Book review: Thank You For Your Service

”   … except for one thing that he has told no one, a dream he has been having ever since:
Harrelson, on fire, asking him, “Why didn’t you save me?”
The dream comes every few nights. He never dreams about the soldiers he did save, only about Harrelson, and only in that way. For a while he could handle it, and then one day, he couldn’t.”

“Thank You For Your Service” is an incredible book by journalist David Finkel that pays homage to veterans who are neither decorated nor fallen, but rather an invisible group of men who have sacrificed for the nation and fallen through the cracks, such as Tausolo Aieti who is quoted above.

The main focus of Finkel’s documentation is about soldiers suffering from PTSD (Post-Traumatic Stress Disorder), TBI (Traumatic Brain Injury) and other psychological problems, which are the results of America’s participation in their two most recent wars in Iraq and Afghanistan.

Snapshots of the daily lives of these soldiers are presented to highlight their internal struggle in coping with simple tasks such as remembering things and paying attention while juggling with the demands of reality towards their wives, children, work and debt that weigh on their shoulders.

David Finkel

It became really emotional to read about how the invisible war inside their heads slowly took its toll on the real world, crumbling relationships and the men’s sanity, where many attempted to commit suicide.
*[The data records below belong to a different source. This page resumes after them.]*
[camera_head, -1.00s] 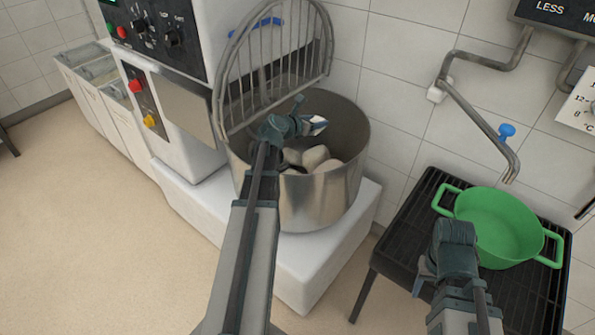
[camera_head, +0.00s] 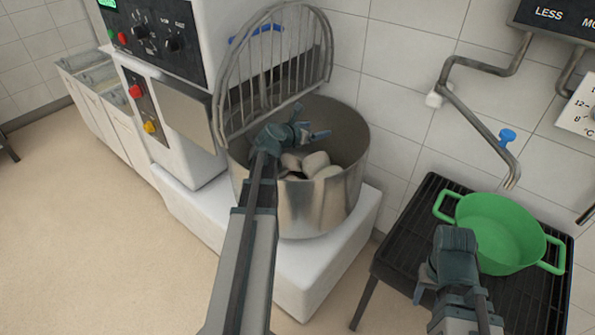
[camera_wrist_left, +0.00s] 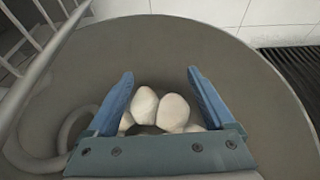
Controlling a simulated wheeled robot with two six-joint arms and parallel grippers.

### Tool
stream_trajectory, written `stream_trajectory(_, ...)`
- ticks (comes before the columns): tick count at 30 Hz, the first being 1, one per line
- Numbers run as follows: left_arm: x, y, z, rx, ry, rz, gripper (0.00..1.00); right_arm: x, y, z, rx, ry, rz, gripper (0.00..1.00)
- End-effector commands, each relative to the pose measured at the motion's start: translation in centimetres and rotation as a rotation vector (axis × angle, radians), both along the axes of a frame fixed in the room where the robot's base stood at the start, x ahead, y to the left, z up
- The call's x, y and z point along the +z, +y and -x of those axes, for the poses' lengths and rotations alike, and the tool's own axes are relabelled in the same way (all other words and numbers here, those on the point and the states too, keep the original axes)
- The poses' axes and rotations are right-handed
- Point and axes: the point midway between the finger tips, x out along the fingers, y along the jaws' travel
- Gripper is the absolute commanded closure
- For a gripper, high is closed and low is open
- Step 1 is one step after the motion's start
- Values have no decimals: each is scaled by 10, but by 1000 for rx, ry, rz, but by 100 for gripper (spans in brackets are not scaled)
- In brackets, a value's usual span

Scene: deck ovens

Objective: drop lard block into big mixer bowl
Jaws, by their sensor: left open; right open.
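The big steel mixer bowl (camera_head: 322,205) stands on the mixer's white base, its top open. Several pale rounded lumps (camera_head: 316,161) lie in it, and they also show in the left wrist view (camera_wrist_left: 172,112). I cannot tell which of them, if any, is the lard block. My left gripper (camera_head: 314,131) is over the bowl's opening, with its blue fingers apart and nothing between them; the left wrist view shows the open fingers (camera_wrist_left: 160,74) above the lumps. My right gripper (camera_head: 422,284) is open, beside the green pot.
The raised wire guard (camera_head: 275,75) stands at the bowl's back left, close to my left arm. A green pot (camera_head: 497,228) sits on a black rack (camera_head: 400,255) at right. A bent pipe with a blue tap (camera_head: 507,135) hangs over it.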

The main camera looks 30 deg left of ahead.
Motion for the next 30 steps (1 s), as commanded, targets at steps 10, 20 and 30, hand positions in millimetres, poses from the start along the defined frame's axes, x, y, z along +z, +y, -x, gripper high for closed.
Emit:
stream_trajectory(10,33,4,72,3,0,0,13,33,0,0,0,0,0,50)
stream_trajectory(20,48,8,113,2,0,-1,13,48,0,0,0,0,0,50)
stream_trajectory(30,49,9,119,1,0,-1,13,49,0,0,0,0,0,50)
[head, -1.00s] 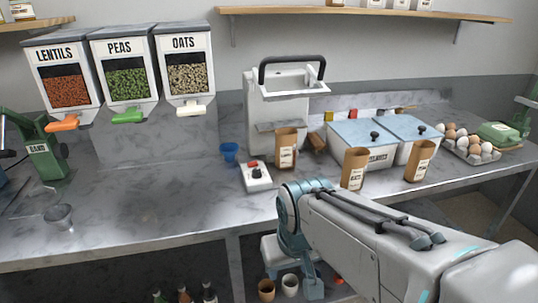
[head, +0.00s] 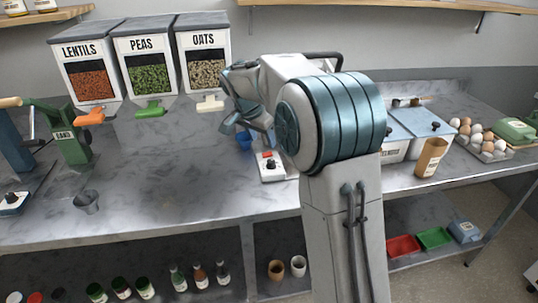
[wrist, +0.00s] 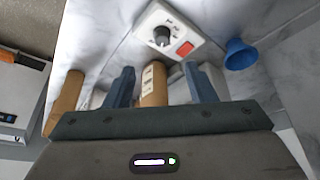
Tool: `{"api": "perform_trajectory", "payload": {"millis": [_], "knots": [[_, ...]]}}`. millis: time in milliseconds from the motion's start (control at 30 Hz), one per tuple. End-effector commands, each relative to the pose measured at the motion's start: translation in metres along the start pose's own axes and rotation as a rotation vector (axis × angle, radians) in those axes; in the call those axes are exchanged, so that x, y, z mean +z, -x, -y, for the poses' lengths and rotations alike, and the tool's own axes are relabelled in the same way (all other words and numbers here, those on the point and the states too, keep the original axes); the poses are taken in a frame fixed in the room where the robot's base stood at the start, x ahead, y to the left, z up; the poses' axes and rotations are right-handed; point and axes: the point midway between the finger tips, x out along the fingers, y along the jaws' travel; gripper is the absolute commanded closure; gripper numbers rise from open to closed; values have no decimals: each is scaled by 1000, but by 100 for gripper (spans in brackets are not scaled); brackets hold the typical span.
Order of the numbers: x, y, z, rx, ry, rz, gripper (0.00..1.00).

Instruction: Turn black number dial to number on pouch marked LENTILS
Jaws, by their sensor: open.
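The black number dial (head: 270,164) sits on a small white box with a red part, on the counter in front of the blue funnel. It also shows in the wrist view (wrist: 162,36), beyond my fingertips; its setting is too small to read. My gripper (wrist: 158,67) is open and empty, its two blue fingers apart. In the head view my gripper (head: 247,124) is above and left of the dial box, not touching it. A brown pouch (head: 431,157) stands at the right; two brown pouches (wrist: 153,85) show in the wrist view. No pouch label is legible.
Dispensers labelled LENTILS (head: 88,75), PEAS and OATS stand at the back left. A blue funnel (head: 243,139) is close behind the dial box. Another dial box (head: 14,203) is at the far left. The counter's left middle is mostly clear.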

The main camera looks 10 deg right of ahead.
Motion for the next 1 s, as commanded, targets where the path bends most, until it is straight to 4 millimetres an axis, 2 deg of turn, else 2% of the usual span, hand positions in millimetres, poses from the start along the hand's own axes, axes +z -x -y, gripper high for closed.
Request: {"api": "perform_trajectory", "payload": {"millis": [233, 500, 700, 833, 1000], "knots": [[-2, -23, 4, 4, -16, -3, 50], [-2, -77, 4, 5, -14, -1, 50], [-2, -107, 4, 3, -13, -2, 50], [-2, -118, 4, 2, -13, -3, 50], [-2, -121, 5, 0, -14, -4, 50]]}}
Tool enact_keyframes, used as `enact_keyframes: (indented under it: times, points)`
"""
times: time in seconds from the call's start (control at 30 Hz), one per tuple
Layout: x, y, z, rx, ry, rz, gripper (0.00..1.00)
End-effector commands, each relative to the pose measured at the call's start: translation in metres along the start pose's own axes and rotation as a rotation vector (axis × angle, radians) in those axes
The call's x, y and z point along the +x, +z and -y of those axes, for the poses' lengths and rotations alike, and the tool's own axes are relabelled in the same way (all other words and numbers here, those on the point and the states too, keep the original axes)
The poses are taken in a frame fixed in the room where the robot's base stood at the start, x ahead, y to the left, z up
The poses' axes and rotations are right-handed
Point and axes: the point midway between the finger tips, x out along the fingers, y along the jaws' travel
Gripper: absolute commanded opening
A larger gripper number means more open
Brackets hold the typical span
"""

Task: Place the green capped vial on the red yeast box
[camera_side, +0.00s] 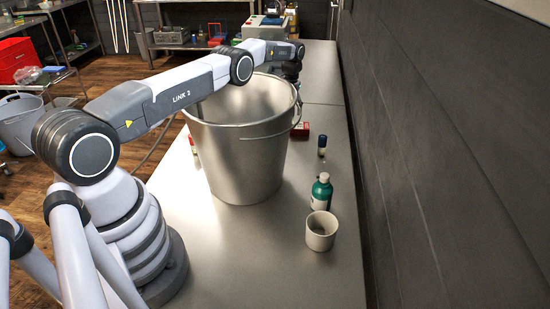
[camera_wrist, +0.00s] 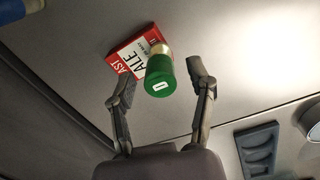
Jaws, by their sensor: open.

One guy tried to bite his right wrist to end his life because his left was incapacitated, another overdosed on drugs, while the last guy was found by his wife hanging from their house’s staircase.

“They had heard explosion after explosion and seen dozens of Humvees disappear into breathtaking clouds of fire and debris, and by the end most of them had been inside such a cloud themselves… So they knew. They knew. And yet day after day they would go out anyway, which eventually came to be what the war was about. Not winning. Not losing. Nothing so grand. Just trying until it was time to go home and discovering that life after the war turned on trying again.”

When writing about mental illnesses, the biggest challenge is to articulate what goes on inside the mind into actual words, and the author does a splendid job out of it. Through the introduction of multiple voices apart from the soldiers, such as their wives and staff from the Department of Veteran Affairs, the author helped to give shape to this invisible illness that is fought behind closed doors.

As a civilian, I found it very hard to fully comprehend with the war front experiences and emotional trauma the soldiers had been through, but their struggles back home are real and absolutely heart wrenching to read.

“Thank You For Your Service” is a top-notch quality read that will certainly go down my best reads of the year.

6 thoughts on “Book review: Thank You For Your Service

  1. This book is definitely on my list . . . although I’ve been thinking that I probably should read The Good Soldiers first — it’s the “prequel” to Thank You for Your Service. Thanks for a thoughtful and interesting review.